Por Everardo Gueiros, Advogado e ex-juiz do Tribunal Regional Eleitoral do Distrito Federal
O cidadão racional e consciente adere à sociedade civil para ter garantidos os seus direitos básicos. Nesse sentido, expressar suas ideias é o mais simples de tudo. A democracia trabalha para controlar os instintos naturais do homem através do “contrato social” que preserva a convivência coletiva e pacífica.
Assim, garante-se o respeito pela opinião da minoria, mesmo que esta seja dissonante da maioria, e a maioria não será atacada por divergências com quem governa.
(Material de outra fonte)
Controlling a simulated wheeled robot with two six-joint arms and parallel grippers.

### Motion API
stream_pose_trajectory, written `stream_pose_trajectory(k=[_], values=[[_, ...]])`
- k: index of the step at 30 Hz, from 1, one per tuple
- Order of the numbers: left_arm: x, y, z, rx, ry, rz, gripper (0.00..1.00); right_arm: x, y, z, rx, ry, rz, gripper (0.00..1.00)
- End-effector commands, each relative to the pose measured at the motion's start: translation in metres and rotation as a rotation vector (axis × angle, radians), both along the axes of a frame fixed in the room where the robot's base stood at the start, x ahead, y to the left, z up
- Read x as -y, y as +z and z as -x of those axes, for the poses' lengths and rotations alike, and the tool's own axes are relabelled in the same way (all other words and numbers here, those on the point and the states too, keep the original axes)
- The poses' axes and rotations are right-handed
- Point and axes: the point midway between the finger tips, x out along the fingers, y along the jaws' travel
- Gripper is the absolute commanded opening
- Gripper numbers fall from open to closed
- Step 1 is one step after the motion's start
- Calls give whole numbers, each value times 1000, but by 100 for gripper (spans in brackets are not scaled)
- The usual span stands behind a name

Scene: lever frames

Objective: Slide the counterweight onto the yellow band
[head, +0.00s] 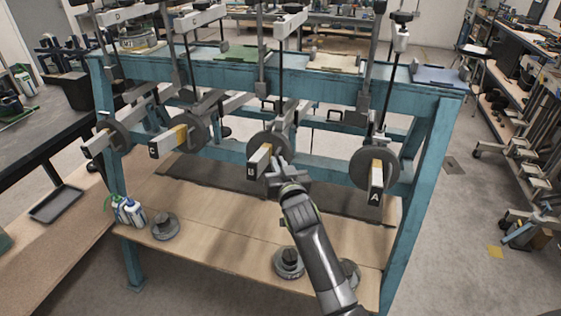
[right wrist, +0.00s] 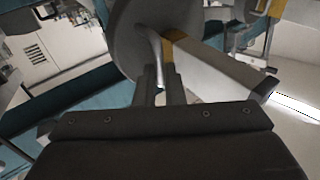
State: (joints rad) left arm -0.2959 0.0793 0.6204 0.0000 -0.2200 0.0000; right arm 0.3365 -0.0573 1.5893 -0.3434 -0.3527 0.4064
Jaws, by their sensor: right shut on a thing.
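The grey disc counterweight (head: 262,140) hangs around lever B (head: 258,160). In the right wrist view, the disc (right wrist: 135,35) fills the upper middle, and the pale lever (right wrist: 220,70) runs out to the lower right to a dark end cap. A yellow band (right wrist: 174,40) shows on that lever right beside the disc; whether the disc covers part of it I cannot tell. My right gripper (head: 277,164) is at lever B. Its fingers (right wrist: 160,88) are shut on the counterweight's thin curved metal handle (right wrist: 155,50). My left gripper is not in view.
Lever A (head: 376,182) stands to the right; lever C (head: 166,142) and another lever (head: 97,142) stand to the left, each with a disc. A blue frame (head: 420,160) carries them. Loose weights (head: 165,227) and bottles (head: 130,211) stand on the wooden shelf below.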

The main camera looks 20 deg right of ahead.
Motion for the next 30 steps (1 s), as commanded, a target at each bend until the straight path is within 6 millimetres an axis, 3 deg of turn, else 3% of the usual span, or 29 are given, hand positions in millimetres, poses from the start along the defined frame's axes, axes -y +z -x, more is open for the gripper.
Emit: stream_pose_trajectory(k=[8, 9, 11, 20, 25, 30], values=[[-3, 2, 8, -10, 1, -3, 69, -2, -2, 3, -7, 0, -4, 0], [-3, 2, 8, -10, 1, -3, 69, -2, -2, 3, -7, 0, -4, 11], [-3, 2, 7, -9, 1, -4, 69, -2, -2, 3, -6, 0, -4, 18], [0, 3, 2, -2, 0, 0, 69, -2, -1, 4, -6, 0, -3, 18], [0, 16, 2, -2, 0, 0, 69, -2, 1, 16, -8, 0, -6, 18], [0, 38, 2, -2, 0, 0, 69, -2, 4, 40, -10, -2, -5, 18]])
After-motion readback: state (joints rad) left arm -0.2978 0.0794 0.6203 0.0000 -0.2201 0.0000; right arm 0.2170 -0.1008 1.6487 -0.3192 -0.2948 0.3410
É sob esse viés que foram criadas as instituições do Estado, os poderes constituídos e outras ferramentas; ser agentes de preservação. O advogado tem a nobre função de proteger indivíduos ou grupos, defendendo aqueles que acreditam que seus direitos foram prejudicados, limitados ou cerceados. A Ordem dos Advogados do Brasil (OAB) nasceu para lutas maiores, com o propósito de defender grandes causas nacionais. Protege especialmente as leis, porque na sua ausência não existe Estado Democrático de Direito. Haveria diferentes autoritarismos, sempre prejudiciais ou permissivos.
Quando a lei e os direitos são continuamente violados, sem margem para procurar reparação, a democracia morre na sua essência. Voltamos ao estado natural de Hobbes, onde os homens se devoram por falta de limites legais.
A história do Brasil registra inúmeros momentos em que a OAB desempenhou papel fundamental na preservação da democracia da nossa Nação em sua totalidade, na defesa das prerrogativas, liberdades e direitos do povo brasileiro. O panteão da lei é imenso e nossos heróis tiveram um alcance gigantesco nos momentos mais dramáticos.
Embora o passado da OAB tenha sido de lutas gloriosas, seus líderes atuais envergonham esse passado e ameaçam o seu futuro. Por isso, insistem em continuar no caminho da omissão e da associação a causas que censuram, limitam e cerceiam as liberdades mais básicas dos cidadãos e dos seus representantes.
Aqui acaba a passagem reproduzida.